На этом же вознаграждении настаивало и прусское правительство, когда надвинулась непосредственная опасность войны и австрийское правительство должно было согласиться в условиях оборонительного союза, которым оно в феврале 1792 г. закрепило июльское соглашение предыдущего года, признать прусские претензии на вознаграждение за военные издержки. Чем больше толстый Вильгельм вдохновлялся мыслью уничтожить ржавым копьем дракона революции, тем настойчивее требовал он хороших чаевых за свою добровольную службу, которую он нес якобы для всеобщего блага человечества.

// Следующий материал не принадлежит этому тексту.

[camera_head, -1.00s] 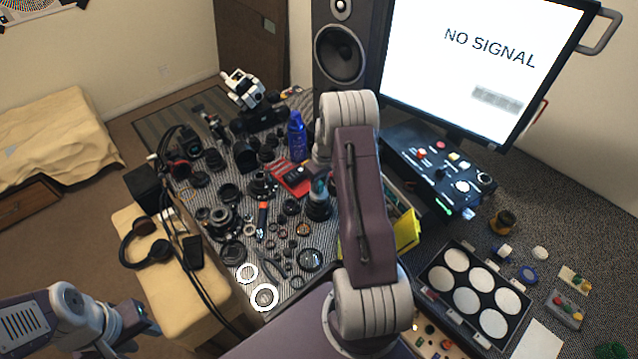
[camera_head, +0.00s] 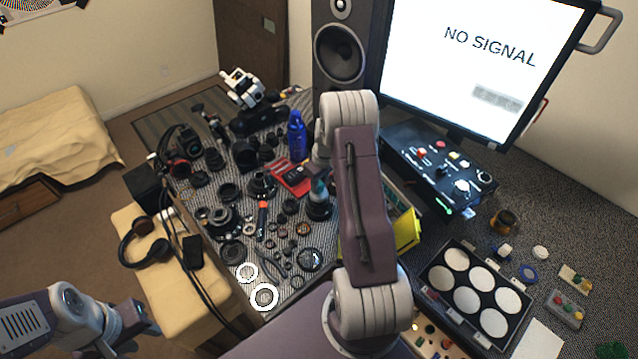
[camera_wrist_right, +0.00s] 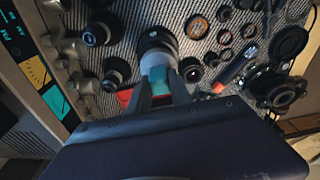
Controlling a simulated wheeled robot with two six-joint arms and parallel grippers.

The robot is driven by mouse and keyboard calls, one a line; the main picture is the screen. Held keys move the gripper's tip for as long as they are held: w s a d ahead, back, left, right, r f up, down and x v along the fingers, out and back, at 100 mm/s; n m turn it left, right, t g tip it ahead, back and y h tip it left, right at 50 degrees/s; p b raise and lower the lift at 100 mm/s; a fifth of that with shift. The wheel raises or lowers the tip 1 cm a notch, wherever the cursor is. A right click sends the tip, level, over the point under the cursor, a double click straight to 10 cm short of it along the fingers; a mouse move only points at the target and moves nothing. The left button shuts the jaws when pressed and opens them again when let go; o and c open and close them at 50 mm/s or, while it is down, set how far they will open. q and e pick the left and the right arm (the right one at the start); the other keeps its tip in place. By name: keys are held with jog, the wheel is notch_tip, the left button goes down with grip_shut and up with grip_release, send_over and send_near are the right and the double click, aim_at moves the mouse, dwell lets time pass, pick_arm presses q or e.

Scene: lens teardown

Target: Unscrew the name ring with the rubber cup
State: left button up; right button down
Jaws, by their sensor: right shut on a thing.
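My right gripper (camera_wrist_right: 165,92) is shut on the rubber cup (camera_wrist_right: 158,66), a pale grey and teal piece. The cup points at a dark round lens (camera_wrist_right: 152,38) and appears to be on its front; I cannot tell whether it presses on the name ring, which is hidden behind it. In the head view, the teal of the cup (camera_head: 318,189) shows just above the lens (camera_head: 319,209), and my right arm hides most of the gripper. My left gripper (camera_head: 148,322) is at the lower left, away from the mat; its fingers are too unclear to read.
Several lens parts and rings lie on the striped mat (camera_head: 222,285). A yellow piece (camera_head: 407,230) and a black control box (camera_head: 437,170) are to the right. White rings (camera_head: 264,297) lie at the mat's front.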

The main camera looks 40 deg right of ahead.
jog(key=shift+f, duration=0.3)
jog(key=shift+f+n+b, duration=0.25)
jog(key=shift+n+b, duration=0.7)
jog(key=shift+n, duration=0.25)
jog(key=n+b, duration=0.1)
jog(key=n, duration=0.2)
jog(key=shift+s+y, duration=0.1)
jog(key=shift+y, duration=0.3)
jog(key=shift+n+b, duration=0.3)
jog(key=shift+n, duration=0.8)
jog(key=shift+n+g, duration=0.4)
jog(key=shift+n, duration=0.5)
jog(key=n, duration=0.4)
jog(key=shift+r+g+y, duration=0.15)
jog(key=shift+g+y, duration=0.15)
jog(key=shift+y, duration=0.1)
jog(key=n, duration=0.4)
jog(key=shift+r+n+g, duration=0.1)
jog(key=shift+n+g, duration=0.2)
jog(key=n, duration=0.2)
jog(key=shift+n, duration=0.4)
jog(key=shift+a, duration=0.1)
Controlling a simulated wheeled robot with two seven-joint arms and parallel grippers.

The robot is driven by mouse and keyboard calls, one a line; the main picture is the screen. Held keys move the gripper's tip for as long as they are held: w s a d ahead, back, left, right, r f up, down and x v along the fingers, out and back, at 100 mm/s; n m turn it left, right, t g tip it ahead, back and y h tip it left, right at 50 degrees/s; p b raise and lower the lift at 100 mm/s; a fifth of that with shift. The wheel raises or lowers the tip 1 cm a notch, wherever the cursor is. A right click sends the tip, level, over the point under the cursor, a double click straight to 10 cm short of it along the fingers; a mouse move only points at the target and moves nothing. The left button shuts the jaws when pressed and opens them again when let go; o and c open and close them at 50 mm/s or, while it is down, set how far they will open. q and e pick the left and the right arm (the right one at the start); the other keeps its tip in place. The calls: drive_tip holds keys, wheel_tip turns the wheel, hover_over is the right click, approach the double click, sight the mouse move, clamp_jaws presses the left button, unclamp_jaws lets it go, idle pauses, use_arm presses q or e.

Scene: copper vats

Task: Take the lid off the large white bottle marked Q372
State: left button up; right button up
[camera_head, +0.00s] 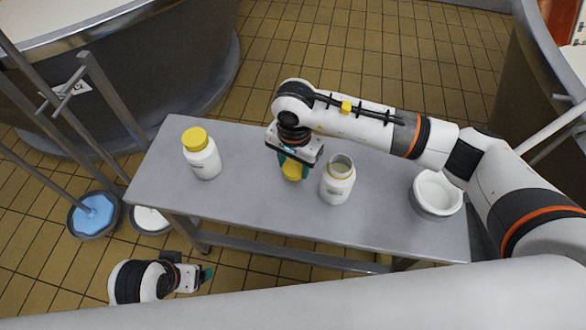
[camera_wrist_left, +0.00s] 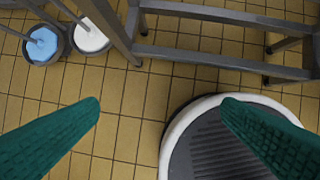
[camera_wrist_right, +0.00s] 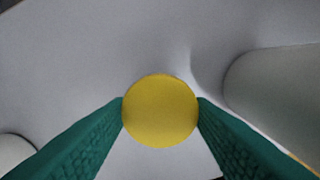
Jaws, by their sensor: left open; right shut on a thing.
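A white bottle (camera_head: 337,184) stands upright and uncovered on the grey table, its round mouth showing. My right gripper (camera_head: 293,166) is just left of it, pointing down and shut on a yellow lid (camera_head: 292,171). The lid sits between the green fingers in the right wrist view (camera_wrist_right: 160,110); whether it touches the table I cannot tell. A second white bottle (camera_head: 204,161) with a yellow lid on stands at the table's left. The labels are too small to read. My left gripper (camera_head: 206,275) is open and empty, low in front of the table; its spread fingers show in the left wrist view (camera_wrist_left: 165,108).
White bowls (camera_head: 437,193) stand at the right end of the table (camera_head: 250,203), below my right arm. Two buckets, one with blue contents (camera_head: 93,214), stand on the tiled floor at left. A large vat (camera_head: 150,80) is behind left. The table between the left bottle and right gripper is clear.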

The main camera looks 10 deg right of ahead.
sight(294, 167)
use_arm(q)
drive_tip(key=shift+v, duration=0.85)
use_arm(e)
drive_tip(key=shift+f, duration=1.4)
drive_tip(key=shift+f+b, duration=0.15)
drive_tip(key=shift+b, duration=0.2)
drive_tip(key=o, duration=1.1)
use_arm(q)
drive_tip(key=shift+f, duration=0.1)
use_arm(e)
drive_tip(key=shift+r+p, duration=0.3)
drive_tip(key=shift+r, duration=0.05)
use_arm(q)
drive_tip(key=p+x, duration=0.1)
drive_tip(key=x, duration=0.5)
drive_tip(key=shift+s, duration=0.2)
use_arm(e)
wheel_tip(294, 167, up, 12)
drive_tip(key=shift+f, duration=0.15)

С дьявольской хитростью сеяла царица между немецкими государствами, которые она всеми силами втравливала в войну с Францией, семена внутреннего разлада. Ставя перед прусским королем в виде приманки кусок Польши, она одновременно возбуждала в Вене вопрос о полюбовной сделке по излюбленному староавстрийскому плану — об обмене Бельгии на Баварию, т. е. о восстановлении австрийского господства над Южной Германией. И в Берлине, и в Вене приманка подействовала, но в Берлине ее проглотили еще с большей жадностью, чем в Вене. «Рыцарский» король Пруссии позабыл, что он обязался торжественным договором к защите польских областей и не менее торжественно признал польскую майскую конституцию, так что новый грабеж Польши он мог начать, лишь наложив позорнейшее пятно на свою честь; он позабыл также, что его предшественники всегда самым решительным образом, вплоть до опасности вызвать войну, боролись с распространением австрийского господства на Южную Германию не только с точки зрения целесообразности, но гораздо больше с точки зрения специфически прусской. В Вене также не хотели останавливаться на полдороге, вступив уже раз на наклонную плоскость вопроса о возмещении; под предлогом, что обмен не даст никакого реального увеличения владений и населения, требовали еще и старогогенцоллерновских владений — маркграфств Ансбаха и Байрейта, перешедших к прусской короне вследствие отречения последнего маркграфа. Это оказалось прусскому королю не по шерсти; он отклонил требование, и, конечно, в результате этого Австрия, которая все еще была в высокой степени заинтересована в сохранении Польши, стала проявлять еще больше подозрительности к польским планам своего союзника. [209]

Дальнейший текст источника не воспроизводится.